A copper awl from the fifth millennium BCE that was discovered at the site in Tel Tsaf. (photo by Yosef Garfinkel via Ashernet)
Excavations at Tel Tsaf in the Jordan Valley, near the Jordan River, revealed in a woman’s grave a small copper awl. Generally speaking, this would not have been regarded as special except, in this instance, the grave where the awl was found dates from 5200 BCE.
This find, announced by archeologists from the Zinman Institute of Archeology of Haifa University on Aug. 24, pushes back the time that metal technology was thought to have been introduced into the region by at least 500 years. The awl is probably the oldest metal object ever found in the Middle East.
The find also adds another dimension to the Tel Tsaf community itself. Discovered in 1950, it was not until about 10 years ago that it was established from excavations directed by Prof. Yosef Garfinkle that Tel Tsaf dated to about 5200 to 4700 BCE, the Middle Chalcolithic period.

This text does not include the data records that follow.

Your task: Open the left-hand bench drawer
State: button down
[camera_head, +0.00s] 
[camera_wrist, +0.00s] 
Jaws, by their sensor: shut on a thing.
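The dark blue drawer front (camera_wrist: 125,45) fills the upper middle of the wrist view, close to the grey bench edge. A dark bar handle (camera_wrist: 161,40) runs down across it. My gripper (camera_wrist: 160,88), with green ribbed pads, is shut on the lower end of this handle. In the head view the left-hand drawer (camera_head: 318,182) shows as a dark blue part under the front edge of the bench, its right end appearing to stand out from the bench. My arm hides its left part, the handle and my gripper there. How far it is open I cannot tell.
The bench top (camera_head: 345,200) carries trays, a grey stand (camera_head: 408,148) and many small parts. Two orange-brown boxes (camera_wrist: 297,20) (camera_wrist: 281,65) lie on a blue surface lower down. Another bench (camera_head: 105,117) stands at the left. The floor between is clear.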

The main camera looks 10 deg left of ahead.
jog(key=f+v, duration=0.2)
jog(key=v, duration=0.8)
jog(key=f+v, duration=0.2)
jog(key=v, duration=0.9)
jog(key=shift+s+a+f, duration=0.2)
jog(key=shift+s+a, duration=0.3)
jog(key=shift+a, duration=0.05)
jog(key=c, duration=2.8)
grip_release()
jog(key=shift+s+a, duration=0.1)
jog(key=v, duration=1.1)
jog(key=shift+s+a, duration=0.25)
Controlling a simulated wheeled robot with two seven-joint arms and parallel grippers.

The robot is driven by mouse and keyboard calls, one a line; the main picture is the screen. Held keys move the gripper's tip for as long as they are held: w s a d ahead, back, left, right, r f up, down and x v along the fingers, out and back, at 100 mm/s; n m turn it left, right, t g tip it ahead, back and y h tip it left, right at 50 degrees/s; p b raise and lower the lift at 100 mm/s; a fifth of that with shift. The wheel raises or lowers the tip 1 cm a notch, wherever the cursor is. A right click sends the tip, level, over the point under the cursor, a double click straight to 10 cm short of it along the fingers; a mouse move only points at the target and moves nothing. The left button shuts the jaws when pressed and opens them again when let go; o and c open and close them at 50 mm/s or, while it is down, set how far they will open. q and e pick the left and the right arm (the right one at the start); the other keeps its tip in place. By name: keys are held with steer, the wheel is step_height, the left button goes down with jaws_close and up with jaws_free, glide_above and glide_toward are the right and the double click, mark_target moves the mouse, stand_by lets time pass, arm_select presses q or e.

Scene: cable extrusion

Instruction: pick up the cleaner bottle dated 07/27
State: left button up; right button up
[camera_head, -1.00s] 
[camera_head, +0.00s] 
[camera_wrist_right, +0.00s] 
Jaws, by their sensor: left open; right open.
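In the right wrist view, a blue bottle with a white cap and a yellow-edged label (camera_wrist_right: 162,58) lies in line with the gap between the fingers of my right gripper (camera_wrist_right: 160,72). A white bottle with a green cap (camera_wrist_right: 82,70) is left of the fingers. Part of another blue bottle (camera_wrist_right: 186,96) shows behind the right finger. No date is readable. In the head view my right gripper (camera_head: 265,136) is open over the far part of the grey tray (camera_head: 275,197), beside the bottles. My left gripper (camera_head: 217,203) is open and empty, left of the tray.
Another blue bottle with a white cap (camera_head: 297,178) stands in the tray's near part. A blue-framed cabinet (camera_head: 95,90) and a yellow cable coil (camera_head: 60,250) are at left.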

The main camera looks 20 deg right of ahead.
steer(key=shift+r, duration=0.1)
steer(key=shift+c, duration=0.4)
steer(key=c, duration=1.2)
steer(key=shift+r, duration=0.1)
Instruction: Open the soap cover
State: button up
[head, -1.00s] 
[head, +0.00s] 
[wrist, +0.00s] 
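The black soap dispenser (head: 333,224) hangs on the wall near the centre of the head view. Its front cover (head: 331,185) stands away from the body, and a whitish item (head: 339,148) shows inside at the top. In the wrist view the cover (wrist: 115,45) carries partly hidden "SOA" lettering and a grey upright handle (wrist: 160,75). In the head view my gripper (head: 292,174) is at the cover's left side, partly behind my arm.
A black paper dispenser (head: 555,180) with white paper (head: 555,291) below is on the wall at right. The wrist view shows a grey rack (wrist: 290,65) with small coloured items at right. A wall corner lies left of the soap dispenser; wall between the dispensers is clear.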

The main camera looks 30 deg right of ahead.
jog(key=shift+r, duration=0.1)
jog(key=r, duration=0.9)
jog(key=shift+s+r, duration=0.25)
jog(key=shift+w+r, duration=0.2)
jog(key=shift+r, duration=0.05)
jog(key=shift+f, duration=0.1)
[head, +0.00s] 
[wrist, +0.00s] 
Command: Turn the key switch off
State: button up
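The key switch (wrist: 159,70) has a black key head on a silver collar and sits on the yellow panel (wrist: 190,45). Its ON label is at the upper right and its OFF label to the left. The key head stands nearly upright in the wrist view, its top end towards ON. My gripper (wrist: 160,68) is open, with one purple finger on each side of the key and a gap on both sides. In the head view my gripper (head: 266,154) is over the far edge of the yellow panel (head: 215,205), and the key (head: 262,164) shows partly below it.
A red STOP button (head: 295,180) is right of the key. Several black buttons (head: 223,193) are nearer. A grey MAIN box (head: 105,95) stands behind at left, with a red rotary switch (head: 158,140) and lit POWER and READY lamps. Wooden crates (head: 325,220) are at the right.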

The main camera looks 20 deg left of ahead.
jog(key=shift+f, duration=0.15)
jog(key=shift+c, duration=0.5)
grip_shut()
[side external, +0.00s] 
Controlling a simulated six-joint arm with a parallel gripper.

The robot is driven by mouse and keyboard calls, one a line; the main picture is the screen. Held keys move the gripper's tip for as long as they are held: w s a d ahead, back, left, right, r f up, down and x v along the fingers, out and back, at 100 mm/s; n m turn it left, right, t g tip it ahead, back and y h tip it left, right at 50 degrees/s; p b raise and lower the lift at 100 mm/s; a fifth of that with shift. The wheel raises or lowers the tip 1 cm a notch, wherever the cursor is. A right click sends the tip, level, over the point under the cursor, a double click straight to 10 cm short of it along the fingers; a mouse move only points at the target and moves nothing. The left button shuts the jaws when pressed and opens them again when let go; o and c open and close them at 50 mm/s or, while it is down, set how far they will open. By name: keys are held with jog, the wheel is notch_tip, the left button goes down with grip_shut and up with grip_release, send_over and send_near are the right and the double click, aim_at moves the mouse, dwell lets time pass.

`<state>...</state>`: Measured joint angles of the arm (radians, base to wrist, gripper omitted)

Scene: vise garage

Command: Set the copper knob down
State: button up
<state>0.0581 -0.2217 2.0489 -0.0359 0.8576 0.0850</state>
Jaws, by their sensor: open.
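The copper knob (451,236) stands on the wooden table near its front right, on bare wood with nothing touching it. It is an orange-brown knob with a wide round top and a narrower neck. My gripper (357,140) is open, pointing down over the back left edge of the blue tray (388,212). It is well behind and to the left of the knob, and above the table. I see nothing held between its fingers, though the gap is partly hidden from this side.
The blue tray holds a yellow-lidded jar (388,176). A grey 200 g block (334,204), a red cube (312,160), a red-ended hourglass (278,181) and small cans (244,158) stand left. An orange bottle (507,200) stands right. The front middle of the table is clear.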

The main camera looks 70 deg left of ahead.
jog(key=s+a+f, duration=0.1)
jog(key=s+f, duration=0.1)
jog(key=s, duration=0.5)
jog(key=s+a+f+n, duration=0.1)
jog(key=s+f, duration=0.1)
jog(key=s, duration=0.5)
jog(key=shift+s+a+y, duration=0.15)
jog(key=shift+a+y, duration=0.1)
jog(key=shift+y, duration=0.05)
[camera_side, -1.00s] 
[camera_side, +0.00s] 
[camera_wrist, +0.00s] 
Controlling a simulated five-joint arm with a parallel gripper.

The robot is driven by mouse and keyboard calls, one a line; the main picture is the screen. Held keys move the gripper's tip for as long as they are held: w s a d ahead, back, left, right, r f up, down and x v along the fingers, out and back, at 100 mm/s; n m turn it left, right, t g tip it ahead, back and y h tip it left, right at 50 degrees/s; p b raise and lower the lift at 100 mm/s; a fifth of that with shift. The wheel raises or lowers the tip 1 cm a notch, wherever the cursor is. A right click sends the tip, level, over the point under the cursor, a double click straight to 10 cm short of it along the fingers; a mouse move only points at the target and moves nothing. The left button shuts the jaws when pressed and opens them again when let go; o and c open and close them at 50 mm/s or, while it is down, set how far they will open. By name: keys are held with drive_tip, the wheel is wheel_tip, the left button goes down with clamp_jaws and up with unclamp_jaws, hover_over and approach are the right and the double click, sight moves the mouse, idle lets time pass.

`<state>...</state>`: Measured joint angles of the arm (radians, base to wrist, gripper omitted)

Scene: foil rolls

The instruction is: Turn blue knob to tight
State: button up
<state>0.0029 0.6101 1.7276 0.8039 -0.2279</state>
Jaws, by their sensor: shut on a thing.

It was clear that Tel Tsaf was a centre of regional commerce. There were silos that could store up to 30 tons of grain in each individual silo, and excavations, including burial sites, had revealed painted pottery, bullae (seals), basalt and obsidian beads, seashells, but no copper – until now.
The discovery of the copper awl would point to a population with advanced technology, and the fact that a copper implement was discovered at the site has a significant bearing on understanding the history of the period, both in Tel Tsaf and the rest of the Middle East.